Data >>
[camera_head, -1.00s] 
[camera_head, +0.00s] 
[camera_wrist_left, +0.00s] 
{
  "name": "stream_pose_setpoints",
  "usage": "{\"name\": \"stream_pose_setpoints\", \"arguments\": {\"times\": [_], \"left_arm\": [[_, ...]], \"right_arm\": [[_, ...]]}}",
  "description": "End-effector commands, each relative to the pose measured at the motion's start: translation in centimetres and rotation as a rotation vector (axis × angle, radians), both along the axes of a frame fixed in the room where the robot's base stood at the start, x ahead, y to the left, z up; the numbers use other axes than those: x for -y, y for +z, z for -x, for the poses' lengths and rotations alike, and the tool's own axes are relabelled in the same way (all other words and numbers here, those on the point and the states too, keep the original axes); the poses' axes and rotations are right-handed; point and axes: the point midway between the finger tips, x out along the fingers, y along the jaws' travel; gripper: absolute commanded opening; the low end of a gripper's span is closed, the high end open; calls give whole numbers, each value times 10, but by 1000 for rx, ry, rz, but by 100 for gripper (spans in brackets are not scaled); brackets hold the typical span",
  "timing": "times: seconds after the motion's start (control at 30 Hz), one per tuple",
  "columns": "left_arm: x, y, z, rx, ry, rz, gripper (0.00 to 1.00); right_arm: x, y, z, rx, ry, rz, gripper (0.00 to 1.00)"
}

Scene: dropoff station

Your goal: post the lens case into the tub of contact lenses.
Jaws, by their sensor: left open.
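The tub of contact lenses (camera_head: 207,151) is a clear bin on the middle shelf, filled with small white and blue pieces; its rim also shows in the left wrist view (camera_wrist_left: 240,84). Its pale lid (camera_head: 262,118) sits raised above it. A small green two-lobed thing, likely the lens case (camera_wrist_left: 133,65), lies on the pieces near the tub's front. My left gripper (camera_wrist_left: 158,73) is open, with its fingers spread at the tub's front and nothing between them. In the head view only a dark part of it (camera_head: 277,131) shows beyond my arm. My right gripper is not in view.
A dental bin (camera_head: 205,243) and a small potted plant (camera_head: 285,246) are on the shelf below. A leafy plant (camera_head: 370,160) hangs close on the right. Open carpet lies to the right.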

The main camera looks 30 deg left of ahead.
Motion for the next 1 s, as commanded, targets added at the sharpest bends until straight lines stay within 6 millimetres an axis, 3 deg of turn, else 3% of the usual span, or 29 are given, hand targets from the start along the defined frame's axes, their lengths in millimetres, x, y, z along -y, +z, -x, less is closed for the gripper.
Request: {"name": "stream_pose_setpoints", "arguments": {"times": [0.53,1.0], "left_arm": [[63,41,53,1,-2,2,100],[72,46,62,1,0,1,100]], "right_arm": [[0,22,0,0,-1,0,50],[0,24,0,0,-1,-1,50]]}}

Problem requirements >>
Print the whole listing again, exactly.

Exercise answer >>
[camera_head, -1.00s] 
[camera_head, +0.00s] 
[camera_wrist_left, +0.00s] 
{
  "name": "stream_pose_setpoints",
  "usage": "{\"name\": \"stream_pose_setpoints\", \"arguments\": {\"times\": [_], \"left_arm\": [[_, ...]], \"right_arm\": [[_, ...]]}}",
  "description": "End-effector commands, each relative to the pose measured at the motion's start: translation in centimetres and rotation as a rotation vector (axis × angle, radians), both along the axes of a frame fixed in the room where the robot's base stood at the start, x ahead, y to the left, z up; the numbers use other axes than those: x for -y, y for +z, z for -x, for the poses' lengths and rotations alike, and the tool's own axes are relabelled in the same way (all other words and numbers here, those on the point and the states too, keep the original axes); the poses' axes and rotations are right-handed; point and axes: the point midway between the finger tips, x out along the fingers, y along the jaws' travel; gripper: absolute commanded opening; the low end of a gripper's span is closed, the high end open; calls give whole numbers, each value times 10, but by 1000 for rx, ry, rz, but by 100 for gripper (spans in brackets are not scaled); brackets hold the typical span",
  "timing": "times: seconds after the motion's start (control at 30 Hz), one per tuple",
  "columns": "left_arm: x, y, z, rx, ry, rz, gripper (0.00 to 1.00); right_arm: x, y, z, rx, ry, rz, gripper (0.00 to 1.00)"
}

Scene: dropoff station

Your goal: post the lens case into the tub of contact lenses.
Jaws, by their sensor: left open.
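The tub of contact lenses (camera_head: 207,151) is a clear bin on the middle shelf, filled with small white and blue pieces; its rim also shows in the left wrist view (camera_wrist_left: 240,84). Its pale lid (camera_head: 262,118) sits raised above it. A small green two-lobed thing, likely the lens case (camera_wrist_left: 133,65), lies on the pieces near the tub's front. My left gripper (camera_wrist_left: 158,73) is open, with its fingers spread at the tub's front and nothing between them. In the head view only a dark part of it (camera_head: 277,131) shows beyond my arm. My right gripper is not in view.
A dental bin (camera_head: 205,243) and a small potted plant (camera_head: 285,246) are on the shelf below. A leafy plant (camera_head: 370,160) hangs close on the right. Open carpet lies to the right.

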The main camera looks 30 deg left of ahead.
Motion for the next 1 s, as commanded, targets added at the sharpest bends until straight lines stay within 6 millimetres an axis, 3 deg of turn, else 3% of the usual span, or 29 are given, hand targets from the start along the defined frame's axes, their lengths in millimetres, x, y, z along -y, +z, -x, less is closed for the gripper.
Request: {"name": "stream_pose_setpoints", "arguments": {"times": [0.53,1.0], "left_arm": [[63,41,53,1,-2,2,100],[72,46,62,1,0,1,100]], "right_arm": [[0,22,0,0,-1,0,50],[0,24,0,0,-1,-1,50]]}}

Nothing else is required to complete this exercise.